Stated problem.
Note each line where "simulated" appears, and copy it.

------------------------------------------------

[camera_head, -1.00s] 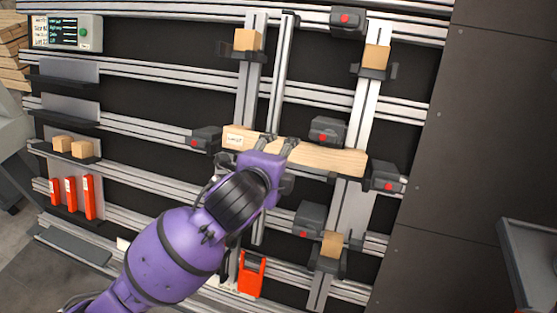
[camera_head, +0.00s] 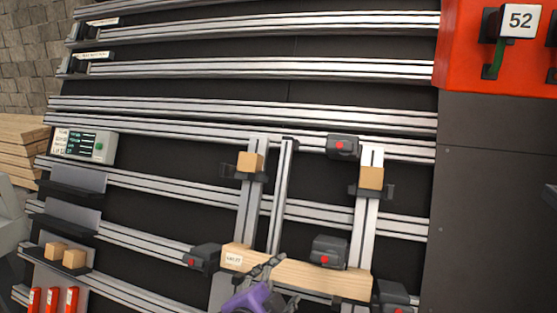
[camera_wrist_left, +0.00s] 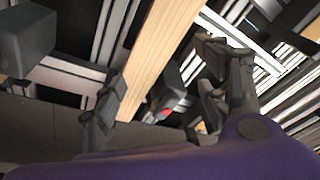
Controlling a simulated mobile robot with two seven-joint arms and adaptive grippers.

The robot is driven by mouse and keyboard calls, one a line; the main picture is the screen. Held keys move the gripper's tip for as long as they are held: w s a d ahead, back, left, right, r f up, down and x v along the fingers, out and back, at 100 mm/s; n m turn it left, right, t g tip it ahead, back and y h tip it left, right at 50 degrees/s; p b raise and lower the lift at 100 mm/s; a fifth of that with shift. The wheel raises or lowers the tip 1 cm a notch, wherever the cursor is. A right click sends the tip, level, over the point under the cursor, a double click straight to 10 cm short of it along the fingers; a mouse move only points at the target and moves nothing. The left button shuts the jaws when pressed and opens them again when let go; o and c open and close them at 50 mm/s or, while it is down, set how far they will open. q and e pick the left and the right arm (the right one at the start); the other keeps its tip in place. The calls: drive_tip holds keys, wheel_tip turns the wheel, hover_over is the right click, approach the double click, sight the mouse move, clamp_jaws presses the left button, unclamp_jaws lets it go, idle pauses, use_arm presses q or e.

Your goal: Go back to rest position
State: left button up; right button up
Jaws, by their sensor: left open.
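A wooden board (camera_head: 320,279) with a small white label at its left end lies nearly level across the upright rails of the gantry. My left gripper (camera_head: 283,282) is at the board's left half, low in the head view, with its fingers open. The left wrist view shows the board (camera_wrist_left: 160,50) running between the two spread fingers. I cannot tell whether either finger touches it. My right gripper is not in view.
Dark clamps with red dots surround the board, such as one above it (camera_head: 329,251) and one at its left end (camera_head: 202,257). Small wooden blocks (camera_head: 371,178) sit on the uprights. A control box (camera_head: 83,145) hangs at left. An orange panel (camera_head: 462,45) is at upper right.

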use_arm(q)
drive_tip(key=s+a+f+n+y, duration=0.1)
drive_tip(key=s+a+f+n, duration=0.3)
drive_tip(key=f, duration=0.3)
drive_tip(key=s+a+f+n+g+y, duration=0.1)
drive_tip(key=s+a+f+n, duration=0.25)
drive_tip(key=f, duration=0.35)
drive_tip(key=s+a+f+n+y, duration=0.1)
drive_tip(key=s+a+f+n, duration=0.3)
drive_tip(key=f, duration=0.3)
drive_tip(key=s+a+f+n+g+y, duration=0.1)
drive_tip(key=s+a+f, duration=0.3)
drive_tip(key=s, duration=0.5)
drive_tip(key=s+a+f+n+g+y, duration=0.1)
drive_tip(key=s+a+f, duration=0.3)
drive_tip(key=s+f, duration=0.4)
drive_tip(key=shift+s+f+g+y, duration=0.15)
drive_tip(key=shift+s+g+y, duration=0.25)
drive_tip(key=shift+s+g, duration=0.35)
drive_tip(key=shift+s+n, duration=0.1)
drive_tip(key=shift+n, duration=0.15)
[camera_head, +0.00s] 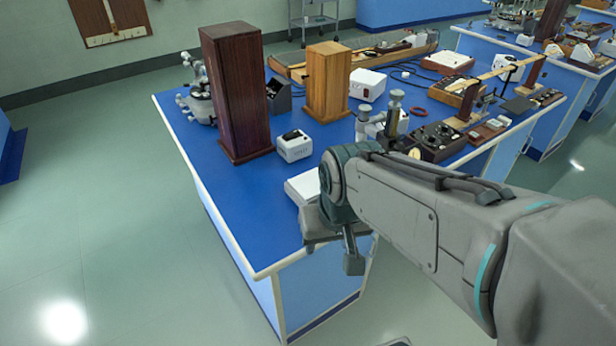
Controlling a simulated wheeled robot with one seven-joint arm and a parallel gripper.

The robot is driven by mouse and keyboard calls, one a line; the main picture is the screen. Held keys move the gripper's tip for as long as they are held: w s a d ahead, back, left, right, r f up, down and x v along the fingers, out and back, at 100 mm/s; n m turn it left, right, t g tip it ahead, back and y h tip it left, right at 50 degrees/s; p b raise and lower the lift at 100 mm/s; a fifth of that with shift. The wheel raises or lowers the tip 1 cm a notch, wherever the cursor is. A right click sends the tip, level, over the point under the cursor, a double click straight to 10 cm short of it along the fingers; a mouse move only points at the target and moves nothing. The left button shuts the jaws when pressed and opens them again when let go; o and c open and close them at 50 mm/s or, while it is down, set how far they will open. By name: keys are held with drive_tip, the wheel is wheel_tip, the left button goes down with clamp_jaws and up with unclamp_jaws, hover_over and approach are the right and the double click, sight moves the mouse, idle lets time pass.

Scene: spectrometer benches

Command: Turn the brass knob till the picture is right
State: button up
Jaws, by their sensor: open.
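I cannot make out a brass knob or a picture on any screen. A metal optical instrument (199,97) stands at the table's left edge, partly behind a tall dark wooden box. Another instrument with upright grey cylinders (393,108) stands mid-table, its lower part hidden by my arm. My gripper (335,250) is at the near edge of the blue-topped bench (245,205), pointing down, open, with nothing seen between its fingers. It is well apart from both instruments.
A tall dark wooden box (236,95) and a lighter wooden box (327,80) stand on the bench. A small white box (294,146) and a white block (303,187) lie near my gripper. The floor (110,220) at left is clear.

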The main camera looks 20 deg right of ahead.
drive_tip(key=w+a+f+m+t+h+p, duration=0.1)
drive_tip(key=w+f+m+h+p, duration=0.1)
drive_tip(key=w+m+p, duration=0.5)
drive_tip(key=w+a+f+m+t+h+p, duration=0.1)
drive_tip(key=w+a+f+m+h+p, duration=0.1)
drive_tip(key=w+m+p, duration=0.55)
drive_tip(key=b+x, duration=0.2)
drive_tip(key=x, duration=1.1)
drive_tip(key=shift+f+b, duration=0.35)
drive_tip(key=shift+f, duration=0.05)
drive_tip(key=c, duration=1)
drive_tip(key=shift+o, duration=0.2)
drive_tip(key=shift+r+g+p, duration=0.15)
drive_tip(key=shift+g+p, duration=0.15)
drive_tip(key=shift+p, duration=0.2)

------------------------------------------------

Result.
Controlling a simulated mobile robot with two seven-joint arms and adaptive grippers.
Controlling a simulated wheeled robot with one seven-joint arm and a parallel gripper.

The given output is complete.